:: WRITTEN INSTRUCTION ::
Look through the records below, and copy out every line that holds the string "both".

Data listing:
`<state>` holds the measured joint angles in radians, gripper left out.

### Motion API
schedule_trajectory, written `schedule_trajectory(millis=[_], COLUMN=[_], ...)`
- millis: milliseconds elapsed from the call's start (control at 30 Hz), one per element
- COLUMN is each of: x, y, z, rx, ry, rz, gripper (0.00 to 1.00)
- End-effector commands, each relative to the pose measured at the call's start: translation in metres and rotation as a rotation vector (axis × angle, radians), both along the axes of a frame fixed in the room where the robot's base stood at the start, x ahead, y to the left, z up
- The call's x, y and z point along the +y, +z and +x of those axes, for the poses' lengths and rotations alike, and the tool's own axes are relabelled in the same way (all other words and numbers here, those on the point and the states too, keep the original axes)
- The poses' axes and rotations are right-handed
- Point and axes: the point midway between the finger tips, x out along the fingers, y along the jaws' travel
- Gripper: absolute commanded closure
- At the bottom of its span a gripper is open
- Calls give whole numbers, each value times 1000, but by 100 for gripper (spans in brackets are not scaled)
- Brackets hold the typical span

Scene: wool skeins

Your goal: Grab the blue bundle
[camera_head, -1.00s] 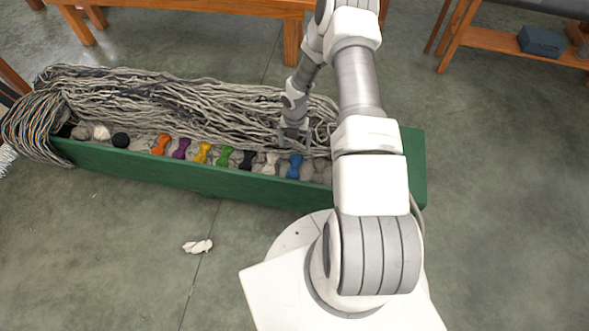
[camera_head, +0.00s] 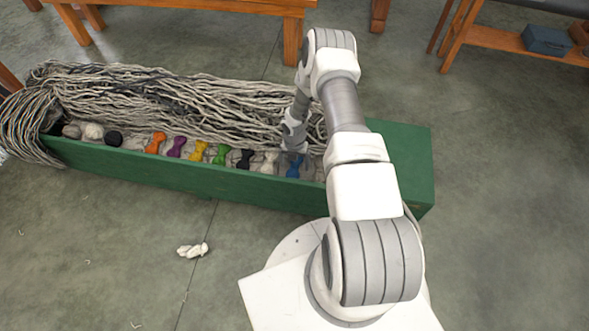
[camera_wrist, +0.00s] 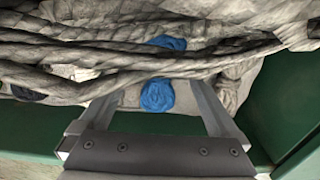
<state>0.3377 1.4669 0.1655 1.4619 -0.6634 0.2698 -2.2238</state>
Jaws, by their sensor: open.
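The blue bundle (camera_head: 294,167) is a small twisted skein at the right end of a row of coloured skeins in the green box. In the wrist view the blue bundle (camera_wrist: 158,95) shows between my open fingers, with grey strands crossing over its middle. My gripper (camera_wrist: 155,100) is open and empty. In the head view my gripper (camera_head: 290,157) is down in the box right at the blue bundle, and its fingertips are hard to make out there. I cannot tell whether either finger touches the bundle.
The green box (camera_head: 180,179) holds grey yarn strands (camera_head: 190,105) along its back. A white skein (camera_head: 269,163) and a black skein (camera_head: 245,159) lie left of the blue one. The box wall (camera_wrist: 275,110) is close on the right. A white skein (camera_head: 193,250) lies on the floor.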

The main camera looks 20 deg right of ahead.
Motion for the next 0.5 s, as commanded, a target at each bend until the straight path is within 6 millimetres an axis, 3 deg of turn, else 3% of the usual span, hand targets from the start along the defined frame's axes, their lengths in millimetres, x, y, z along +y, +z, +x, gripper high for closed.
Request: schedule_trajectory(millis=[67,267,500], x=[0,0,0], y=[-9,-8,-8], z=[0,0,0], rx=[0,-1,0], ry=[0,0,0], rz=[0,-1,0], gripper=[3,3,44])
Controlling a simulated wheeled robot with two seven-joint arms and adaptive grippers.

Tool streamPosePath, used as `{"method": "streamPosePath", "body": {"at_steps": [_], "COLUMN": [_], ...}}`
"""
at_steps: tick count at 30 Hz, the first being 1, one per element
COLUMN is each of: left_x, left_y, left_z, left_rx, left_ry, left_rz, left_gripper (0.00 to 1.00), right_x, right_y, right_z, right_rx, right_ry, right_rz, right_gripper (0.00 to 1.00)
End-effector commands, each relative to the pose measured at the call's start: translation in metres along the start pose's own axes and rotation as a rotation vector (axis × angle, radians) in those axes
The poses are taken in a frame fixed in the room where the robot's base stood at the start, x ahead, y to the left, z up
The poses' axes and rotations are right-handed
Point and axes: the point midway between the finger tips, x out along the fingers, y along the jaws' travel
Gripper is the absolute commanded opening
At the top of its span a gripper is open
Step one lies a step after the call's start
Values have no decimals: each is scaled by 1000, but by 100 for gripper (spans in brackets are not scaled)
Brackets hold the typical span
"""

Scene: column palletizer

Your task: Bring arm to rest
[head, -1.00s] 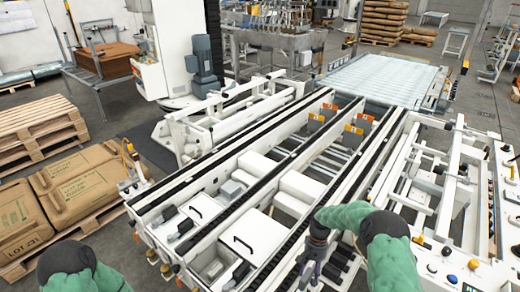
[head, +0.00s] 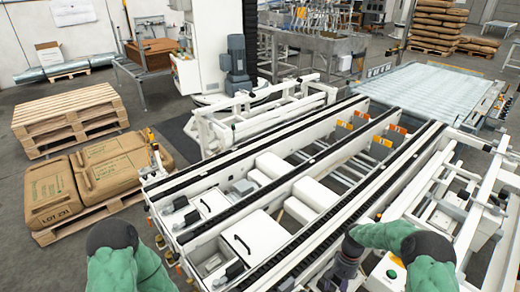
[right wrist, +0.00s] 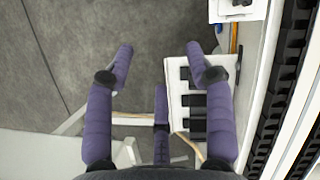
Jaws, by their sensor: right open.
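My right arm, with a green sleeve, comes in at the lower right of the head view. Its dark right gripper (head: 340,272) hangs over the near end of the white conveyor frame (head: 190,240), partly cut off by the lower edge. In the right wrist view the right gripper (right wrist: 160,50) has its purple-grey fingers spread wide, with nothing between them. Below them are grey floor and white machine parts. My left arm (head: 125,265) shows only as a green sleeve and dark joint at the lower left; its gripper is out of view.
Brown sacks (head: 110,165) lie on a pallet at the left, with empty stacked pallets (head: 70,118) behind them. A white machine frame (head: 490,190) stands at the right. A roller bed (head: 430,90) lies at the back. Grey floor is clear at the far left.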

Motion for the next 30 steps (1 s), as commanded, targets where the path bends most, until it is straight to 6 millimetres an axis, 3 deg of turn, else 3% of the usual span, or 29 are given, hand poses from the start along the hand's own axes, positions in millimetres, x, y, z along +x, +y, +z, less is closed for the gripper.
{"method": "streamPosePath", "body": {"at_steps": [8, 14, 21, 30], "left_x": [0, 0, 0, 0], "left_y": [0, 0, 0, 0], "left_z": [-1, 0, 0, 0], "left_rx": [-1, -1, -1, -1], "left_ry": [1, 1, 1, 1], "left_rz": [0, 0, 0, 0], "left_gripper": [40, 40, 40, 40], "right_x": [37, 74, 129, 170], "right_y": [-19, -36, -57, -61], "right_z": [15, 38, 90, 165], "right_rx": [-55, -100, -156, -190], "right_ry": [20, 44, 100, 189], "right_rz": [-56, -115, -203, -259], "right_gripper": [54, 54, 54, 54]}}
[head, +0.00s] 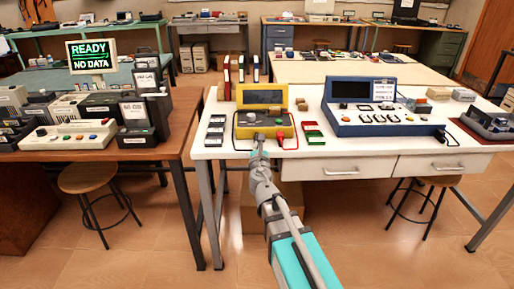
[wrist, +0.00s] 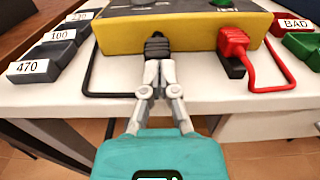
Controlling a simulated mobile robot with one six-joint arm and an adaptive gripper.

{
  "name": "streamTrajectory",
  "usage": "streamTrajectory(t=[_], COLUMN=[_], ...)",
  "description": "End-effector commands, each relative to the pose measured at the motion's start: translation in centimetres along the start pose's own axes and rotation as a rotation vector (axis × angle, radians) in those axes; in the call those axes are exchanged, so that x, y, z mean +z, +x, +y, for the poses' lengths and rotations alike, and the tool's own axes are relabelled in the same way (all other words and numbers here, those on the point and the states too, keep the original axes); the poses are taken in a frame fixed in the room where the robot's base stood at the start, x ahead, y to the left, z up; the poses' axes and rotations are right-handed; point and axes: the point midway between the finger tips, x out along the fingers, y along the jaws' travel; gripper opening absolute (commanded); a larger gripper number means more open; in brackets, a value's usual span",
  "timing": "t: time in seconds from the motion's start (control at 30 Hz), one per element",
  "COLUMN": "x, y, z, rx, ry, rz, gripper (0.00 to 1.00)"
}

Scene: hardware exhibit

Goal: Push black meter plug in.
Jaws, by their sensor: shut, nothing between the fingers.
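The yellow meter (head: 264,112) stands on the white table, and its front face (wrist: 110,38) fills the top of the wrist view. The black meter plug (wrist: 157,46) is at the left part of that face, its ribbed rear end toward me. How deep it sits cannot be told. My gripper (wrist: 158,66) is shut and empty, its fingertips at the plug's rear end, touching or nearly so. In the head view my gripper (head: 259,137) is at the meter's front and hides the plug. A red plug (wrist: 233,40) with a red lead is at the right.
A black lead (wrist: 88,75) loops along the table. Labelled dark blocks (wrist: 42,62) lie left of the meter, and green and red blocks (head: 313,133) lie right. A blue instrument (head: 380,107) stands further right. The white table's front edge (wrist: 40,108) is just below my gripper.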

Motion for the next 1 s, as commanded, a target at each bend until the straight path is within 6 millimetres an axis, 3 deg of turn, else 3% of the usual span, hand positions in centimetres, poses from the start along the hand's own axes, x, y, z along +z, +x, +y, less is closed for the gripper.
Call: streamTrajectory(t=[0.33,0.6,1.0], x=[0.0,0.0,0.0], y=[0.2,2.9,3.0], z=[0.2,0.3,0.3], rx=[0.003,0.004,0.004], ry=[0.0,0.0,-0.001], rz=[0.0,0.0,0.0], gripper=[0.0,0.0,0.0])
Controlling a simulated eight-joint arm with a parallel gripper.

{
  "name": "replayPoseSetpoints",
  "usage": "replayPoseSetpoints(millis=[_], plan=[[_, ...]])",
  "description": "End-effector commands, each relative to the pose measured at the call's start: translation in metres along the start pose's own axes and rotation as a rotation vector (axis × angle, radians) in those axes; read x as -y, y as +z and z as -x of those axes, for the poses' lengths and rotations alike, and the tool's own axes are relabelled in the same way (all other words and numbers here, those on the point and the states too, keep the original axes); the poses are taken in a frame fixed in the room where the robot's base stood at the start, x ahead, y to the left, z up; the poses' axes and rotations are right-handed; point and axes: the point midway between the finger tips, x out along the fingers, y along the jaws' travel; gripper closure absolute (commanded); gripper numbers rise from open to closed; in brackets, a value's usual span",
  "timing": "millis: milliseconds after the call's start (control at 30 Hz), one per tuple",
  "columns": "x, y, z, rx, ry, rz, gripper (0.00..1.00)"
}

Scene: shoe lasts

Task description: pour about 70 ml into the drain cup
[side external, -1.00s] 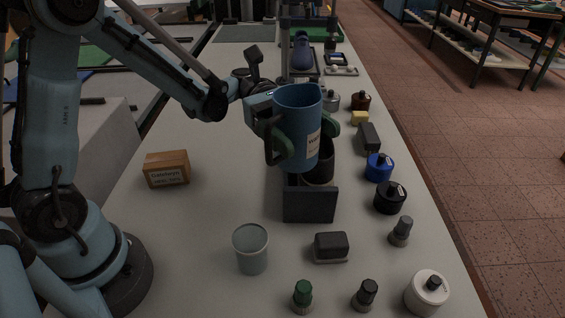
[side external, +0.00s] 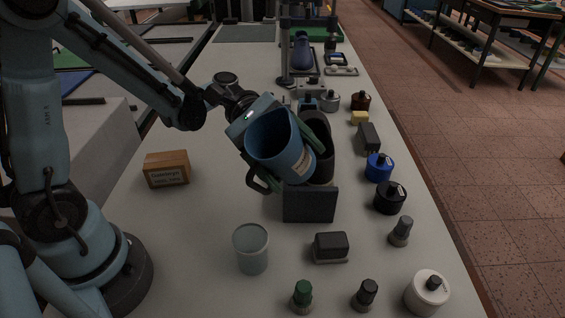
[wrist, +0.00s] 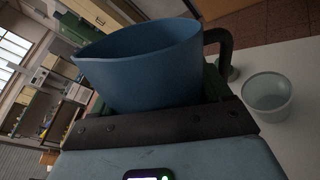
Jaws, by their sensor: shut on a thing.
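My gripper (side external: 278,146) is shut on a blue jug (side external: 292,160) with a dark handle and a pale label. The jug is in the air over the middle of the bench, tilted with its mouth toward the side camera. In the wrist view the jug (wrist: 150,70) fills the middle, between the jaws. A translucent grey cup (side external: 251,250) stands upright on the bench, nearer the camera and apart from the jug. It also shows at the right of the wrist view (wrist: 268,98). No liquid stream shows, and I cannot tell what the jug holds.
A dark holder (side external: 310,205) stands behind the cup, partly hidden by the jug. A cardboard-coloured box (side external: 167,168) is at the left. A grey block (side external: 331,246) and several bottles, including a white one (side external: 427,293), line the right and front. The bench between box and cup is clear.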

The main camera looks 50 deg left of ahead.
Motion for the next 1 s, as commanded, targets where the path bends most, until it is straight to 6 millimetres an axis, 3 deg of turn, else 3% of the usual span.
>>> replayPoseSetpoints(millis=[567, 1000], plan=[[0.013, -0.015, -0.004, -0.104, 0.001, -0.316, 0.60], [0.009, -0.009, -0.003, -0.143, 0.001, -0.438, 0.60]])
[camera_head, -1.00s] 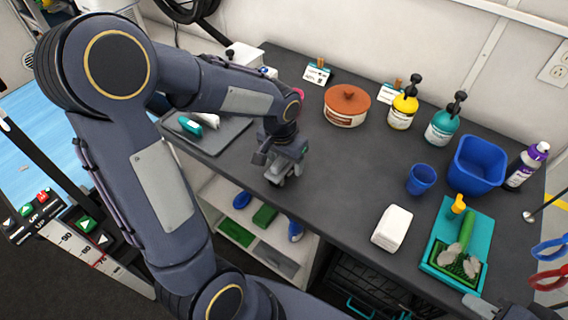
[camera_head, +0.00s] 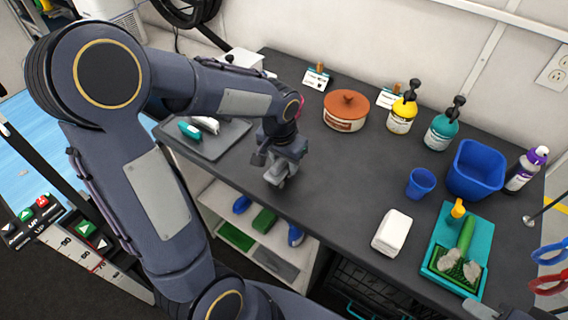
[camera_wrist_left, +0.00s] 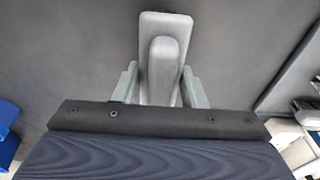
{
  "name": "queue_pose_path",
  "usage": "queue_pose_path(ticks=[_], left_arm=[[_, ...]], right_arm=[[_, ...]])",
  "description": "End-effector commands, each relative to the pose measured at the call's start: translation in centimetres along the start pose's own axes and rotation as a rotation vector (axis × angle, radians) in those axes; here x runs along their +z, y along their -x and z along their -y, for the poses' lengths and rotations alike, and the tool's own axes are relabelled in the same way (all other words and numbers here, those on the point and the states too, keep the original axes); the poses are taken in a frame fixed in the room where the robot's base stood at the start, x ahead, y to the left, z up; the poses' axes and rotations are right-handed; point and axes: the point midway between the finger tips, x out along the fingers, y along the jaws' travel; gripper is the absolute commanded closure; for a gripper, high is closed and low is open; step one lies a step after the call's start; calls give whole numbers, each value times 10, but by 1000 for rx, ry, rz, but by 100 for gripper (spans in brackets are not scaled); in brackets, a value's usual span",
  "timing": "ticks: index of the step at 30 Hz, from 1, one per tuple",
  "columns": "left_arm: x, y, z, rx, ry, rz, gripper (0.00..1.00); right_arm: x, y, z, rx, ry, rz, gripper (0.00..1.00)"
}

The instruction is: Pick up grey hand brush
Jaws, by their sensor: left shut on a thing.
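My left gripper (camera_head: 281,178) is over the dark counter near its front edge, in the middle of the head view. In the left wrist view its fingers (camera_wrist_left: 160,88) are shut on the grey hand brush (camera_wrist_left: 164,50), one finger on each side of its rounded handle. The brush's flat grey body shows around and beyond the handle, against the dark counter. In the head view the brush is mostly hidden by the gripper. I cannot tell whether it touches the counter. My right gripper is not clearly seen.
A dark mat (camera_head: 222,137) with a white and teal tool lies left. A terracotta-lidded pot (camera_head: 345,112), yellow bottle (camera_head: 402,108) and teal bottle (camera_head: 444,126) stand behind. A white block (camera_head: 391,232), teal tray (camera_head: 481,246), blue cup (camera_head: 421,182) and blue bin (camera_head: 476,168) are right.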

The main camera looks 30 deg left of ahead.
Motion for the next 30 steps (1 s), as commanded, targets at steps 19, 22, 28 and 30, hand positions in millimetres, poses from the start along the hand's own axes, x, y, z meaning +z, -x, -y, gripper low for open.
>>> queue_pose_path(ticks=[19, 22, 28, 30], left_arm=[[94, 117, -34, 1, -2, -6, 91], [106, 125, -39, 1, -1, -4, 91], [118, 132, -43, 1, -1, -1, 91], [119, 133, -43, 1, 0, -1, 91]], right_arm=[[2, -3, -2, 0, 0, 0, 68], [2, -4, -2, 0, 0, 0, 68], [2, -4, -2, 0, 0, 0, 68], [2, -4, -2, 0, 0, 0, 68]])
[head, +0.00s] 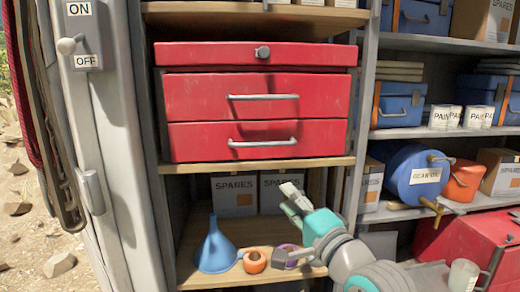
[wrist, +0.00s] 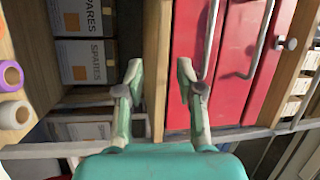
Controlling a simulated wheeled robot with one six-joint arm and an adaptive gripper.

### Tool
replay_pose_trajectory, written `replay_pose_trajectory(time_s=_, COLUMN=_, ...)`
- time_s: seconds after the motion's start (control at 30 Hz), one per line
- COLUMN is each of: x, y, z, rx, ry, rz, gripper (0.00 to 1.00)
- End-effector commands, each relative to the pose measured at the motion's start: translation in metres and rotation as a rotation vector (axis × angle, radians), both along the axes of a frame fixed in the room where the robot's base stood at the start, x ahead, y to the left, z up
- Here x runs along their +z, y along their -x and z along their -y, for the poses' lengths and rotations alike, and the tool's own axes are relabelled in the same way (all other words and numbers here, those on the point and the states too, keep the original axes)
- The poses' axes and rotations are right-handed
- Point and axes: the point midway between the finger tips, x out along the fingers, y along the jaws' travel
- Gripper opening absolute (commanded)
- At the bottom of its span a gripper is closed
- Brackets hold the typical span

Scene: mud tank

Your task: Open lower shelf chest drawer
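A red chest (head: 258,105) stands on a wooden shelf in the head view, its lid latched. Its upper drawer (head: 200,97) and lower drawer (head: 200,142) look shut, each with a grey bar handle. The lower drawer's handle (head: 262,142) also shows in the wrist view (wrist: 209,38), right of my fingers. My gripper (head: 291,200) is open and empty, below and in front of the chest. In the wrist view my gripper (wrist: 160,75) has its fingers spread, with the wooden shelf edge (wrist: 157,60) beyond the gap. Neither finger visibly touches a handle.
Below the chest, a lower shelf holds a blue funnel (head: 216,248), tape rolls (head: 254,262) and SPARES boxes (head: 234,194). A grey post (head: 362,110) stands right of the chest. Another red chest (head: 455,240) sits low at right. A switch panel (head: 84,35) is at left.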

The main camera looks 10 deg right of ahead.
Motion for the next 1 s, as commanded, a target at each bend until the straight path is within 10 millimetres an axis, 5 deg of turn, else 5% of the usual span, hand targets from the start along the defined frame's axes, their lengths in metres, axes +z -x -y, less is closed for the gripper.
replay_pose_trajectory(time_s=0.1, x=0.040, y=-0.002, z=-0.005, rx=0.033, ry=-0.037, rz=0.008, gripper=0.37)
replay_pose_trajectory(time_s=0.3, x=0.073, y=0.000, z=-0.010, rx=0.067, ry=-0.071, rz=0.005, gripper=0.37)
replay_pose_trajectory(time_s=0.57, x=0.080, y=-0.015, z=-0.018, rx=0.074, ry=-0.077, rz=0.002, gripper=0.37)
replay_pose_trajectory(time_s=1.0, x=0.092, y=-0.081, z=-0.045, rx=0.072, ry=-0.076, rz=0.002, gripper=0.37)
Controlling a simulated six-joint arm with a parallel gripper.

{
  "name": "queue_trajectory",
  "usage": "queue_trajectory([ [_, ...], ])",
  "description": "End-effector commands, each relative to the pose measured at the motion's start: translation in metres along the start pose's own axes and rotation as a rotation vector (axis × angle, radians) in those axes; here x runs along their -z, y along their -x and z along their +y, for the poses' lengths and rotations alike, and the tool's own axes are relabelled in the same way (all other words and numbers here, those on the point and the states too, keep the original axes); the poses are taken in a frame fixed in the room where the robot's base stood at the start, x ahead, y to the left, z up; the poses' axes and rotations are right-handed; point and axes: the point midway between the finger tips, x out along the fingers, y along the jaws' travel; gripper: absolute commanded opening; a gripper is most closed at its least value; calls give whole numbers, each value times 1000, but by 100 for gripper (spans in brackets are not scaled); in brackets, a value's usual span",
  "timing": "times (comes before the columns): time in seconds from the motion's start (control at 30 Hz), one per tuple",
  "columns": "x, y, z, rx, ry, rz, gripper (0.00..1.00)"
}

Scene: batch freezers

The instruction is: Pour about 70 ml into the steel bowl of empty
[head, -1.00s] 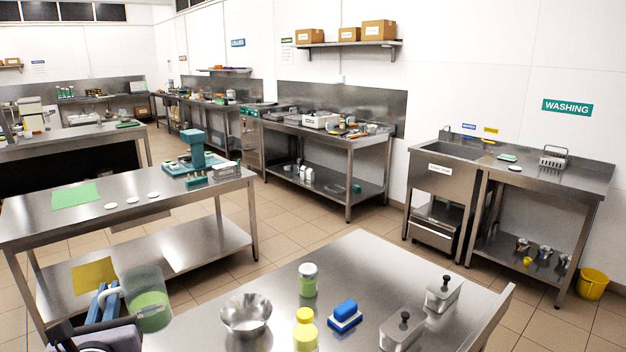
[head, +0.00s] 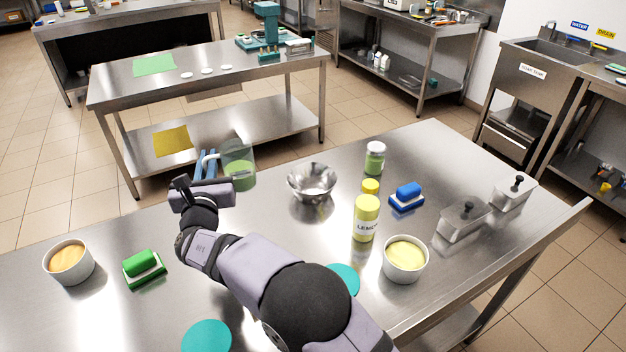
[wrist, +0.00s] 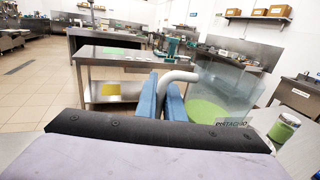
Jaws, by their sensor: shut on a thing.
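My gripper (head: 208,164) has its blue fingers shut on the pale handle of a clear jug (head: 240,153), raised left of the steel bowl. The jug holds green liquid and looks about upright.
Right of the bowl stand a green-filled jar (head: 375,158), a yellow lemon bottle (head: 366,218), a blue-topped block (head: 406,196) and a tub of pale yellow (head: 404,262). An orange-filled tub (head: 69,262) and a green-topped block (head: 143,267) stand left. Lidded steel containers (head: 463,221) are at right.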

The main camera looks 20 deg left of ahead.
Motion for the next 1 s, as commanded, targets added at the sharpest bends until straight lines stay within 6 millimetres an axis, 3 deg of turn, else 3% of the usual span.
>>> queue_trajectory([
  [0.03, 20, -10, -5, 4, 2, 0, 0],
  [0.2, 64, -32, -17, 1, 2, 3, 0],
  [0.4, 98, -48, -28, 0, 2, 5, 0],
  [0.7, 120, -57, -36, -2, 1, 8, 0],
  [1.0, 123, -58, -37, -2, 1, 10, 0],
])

:: EXERCISE RESULT ::
- End-effector commands, each relative to the pose measured at the call's start: translation in metres and rotation as a rotation vector (axis × angle, radians), both along the axes of a frame fixed in the room where the robot's base stood at the start, x ahead, y to the left, z up
- End-effector commands, each relative to the pose measured at the motion's start: translation in metres and rotation as a rotation vector (axis × angle, radians), both along the axes of a frame fixed in the room where the robot's base stood at the start, x ahead, y to the left, z up

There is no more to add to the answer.